RECHERCHE ET ANALYSE

What will the World Trade Report 2011 be about?

Nadia Rocha: Secrétariat de l'OMC
Robert Teh: Secrétariat de l'OMC

 

(uniquement en anglais)

The main theme of the World Trade Report 2011 is “new era preferential trade agreements”.(1)

Interest in negotiating and concluding preferential trade agreements (PTAs) appears not to have waned despite the global economic crisis. The current impasse in global trade negotiations may provide fodder for more agreements to be reached in the future.

With the exception of Mongolia, all WTO members belong to at least one PTA. There is also a lot of diversity in the average number of agreements across regions and the groups of developing and developed countries respectively. Asian countries only recently have become active in signing PTAs. Developed countries continue to participate in more PTAs on average than developing countries. Among developing economies, countries such as Chile, Mexico and Singapore have concluded many PTAs. Many of the existing agreements in force are not strictly “regional”, i.e. include at least one country from another geographical area. This trend is even more pronounced for those PTAs that are currently being negotiated or have just recently been signed (but are not yet in force).

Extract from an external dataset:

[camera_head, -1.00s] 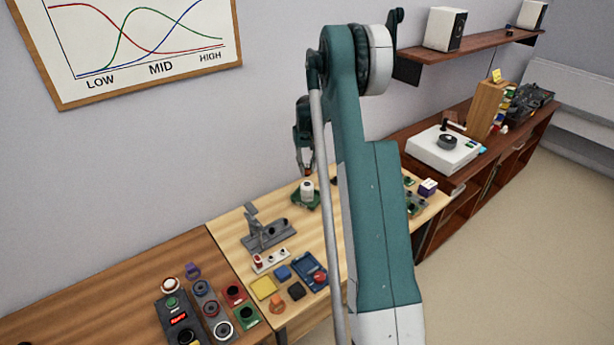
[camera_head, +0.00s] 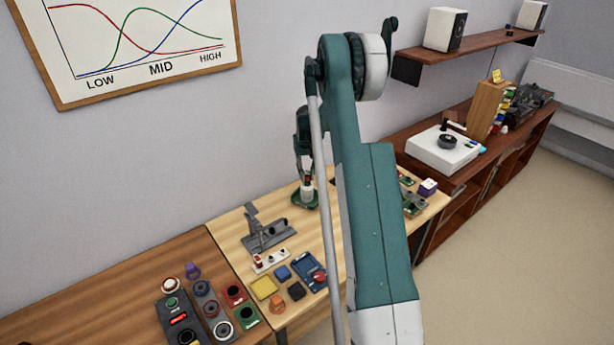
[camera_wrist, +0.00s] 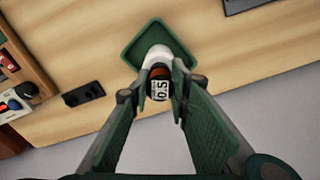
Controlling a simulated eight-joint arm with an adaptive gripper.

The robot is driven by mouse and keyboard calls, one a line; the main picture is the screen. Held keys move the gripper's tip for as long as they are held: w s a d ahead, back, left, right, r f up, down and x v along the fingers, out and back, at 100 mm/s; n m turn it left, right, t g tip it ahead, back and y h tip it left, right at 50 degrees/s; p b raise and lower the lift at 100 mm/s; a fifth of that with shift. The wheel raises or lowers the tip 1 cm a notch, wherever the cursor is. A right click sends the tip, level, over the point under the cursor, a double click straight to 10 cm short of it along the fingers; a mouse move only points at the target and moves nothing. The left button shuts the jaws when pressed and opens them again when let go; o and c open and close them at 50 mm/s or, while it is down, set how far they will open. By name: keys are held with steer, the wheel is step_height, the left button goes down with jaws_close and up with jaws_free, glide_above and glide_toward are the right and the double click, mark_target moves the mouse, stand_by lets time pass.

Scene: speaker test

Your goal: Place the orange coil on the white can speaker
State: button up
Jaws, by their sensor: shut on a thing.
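My gripper (camera_head: 307,179) is over the pale wood table, right at the top of the white can speaker (camera_head: 307,194). The can stands upright on a green tray (camera_head: 296,203). In the wrist view, my gripper (camera_wrist: 160,76) is shut on the orange coil (camera_wrist: 160,73), which shows an orange-brown band and a dark end with a white label reading 0.5. The white can (camera_wrist: 157,52) shows just beyond the coil, on the green tray (camera_wrist: 127,51). The coil looks lined up with the can. I cannot tell whether they touch.
A grey stand (camera_head: 267,233) is left of the tray. Nearer are a blue tray (camera_head: 311,268), a yellow block (camera_head: 263,288) and an orange block (camera_head: 278,304). My arm hides the table's middle right. A dark two-hole piece (camera_wrist: 82,97) shows in the wrist view.

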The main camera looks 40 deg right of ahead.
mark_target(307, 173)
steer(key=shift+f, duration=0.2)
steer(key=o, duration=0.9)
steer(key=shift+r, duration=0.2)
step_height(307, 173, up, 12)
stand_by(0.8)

Despite the vast literature in both economic and political economy analysis of PTAs, some explanations for PTAs may not be getting enough attention and deserve to be examined more closely. First, the international fragmentation of production, already present in the early 1960s, has expanded significantly. Data suggest that in the last two decades both offshoring in goods and services have grown at a faster pace than trade in final goods. In particular, East Asia and the economic transformation of Eastern Europe appear to have significantly intensified these phenomena. This unprecedented expansion of global trade and investment flows has been accompanied by a regionalization of these flows which might be linked to the role played by production sharing networks, most of which are regional.

Second, a large number of new PTAs are different from last century's preferential arrangements. While last century's PTAs may have been about preferential tariffs, new era PTAs are increasingly about a range of issues - property rights, establishment rights, repatriation of profits, temporary movement of key personnel, infrastructure services, trade facilitation, rules of origin, and dispute settlement mechanism accessible to private agents - that are crucial to the success of production sharing networks, but which may only be partially present in the WTO.

Third, the demand for “governance” on these economic issues means that the implication posed by new era PTAs to the multilateral trading system is in no way captured by the old stumbling block vs. building block approach, which was essentially about whether preferential tariff liberalization would eventually lead to multilateral liberalization.

The aim of the 2011 World Trade Report is to review the literature related with these new themes. In addition, it will take the further step of exploring which PTA rules are consistent with a new era interpretation of these agreements, i.e. whether they are consistent with the production sharing hypothesis. Finally, possible ways in which the WTO can best ensure coherence between PTAs and the multilateral trading system in a new era of regionalism will be identified.

A brief outline

The report will be divided into four main parts.

Historical analysis and current trends

This section will provide both a historical analysis of PTAs and a description of the current landscape of PTAs. This section will also seek to determine to what extent certain attributes of PTAs may be correlated with one another. Finally, apart from documenting the huge increase in PTA activity in recent years, it will provide for the first time a precise estimate of how much trade in PTAs receives preferential treatment.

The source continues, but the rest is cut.